In Baby Driver, there is a moment when Baby’s sunglasses get symbolically broken and he begins to see deeper truths about his situation and about himself. He sees that he is going to have to commit some evil acts in order to get out of his situation. He becomes a more complicated hero, giving in to his hate as well as his love, while not being able to get himself out of the brokenness of his situation.

In Wonder Woman, there is a similar moment when Diana realizes that humanity is more complicated than she had previously thought, that there is inherent evil in people. Yes, there are forces on a spiritual plane influencing earthly action, but the evil in peoples’ hearts is enough to destroy the world. This is subversive for the action genre, since, as Jacob Krueger says in his Write Your Screenplay podcast, it threatens “the fundamental assumption of all action movies: that we’re the good guys and they’re the bad guys– and that all we have to do to make a better world is find a way for the good guys to win.”

We might wish that there were a better understanding of God’s providence in these films. As Calvin writes, “The Christian heart, since it has been thoroughly persuaded that all things happen by God’s plan, and that nothing takes place by chance, will ever look to him as the principal causes of things, yet will give attention to the secondary causes in their proper place.”
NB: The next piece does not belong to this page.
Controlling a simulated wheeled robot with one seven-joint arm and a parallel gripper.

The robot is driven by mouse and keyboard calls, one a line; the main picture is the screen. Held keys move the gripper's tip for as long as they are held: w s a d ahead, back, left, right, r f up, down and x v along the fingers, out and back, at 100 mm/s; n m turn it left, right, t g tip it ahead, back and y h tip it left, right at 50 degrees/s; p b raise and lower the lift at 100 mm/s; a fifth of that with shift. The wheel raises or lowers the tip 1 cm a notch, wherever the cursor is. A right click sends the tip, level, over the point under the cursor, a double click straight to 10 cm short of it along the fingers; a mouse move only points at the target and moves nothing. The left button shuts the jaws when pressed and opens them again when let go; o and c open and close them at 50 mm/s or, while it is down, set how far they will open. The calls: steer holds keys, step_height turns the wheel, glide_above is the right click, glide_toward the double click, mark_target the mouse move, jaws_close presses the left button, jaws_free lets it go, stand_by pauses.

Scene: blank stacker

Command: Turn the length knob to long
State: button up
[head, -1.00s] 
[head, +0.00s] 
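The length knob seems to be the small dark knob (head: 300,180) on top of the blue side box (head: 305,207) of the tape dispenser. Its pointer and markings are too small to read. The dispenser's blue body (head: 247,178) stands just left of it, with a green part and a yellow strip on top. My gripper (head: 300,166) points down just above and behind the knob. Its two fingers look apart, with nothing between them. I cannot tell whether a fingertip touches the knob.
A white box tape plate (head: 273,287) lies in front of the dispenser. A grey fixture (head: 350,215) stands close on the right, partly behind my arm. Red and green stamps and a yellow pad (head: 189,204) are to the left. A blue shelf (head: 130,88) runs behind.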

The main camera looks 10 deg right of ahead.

And we might wish that there were a sharper view of redemption in these films. Calvin comments on what comes after a true understanding of depravity, “Only those who have learned well to be earnestly dissatisfied with themselves, and to be confounded with shame at their wretchedness truly understand the Christian gospel.” However, there are hints that a greater redemption is necessary. As Steve tells Diana near the end of Wonder Woman, “Only love will truly save the world.” A generic love keeps Diana and Baby going and helps rescue them. How much greater if they knew that love has a name and is the true God-man who is saving the world.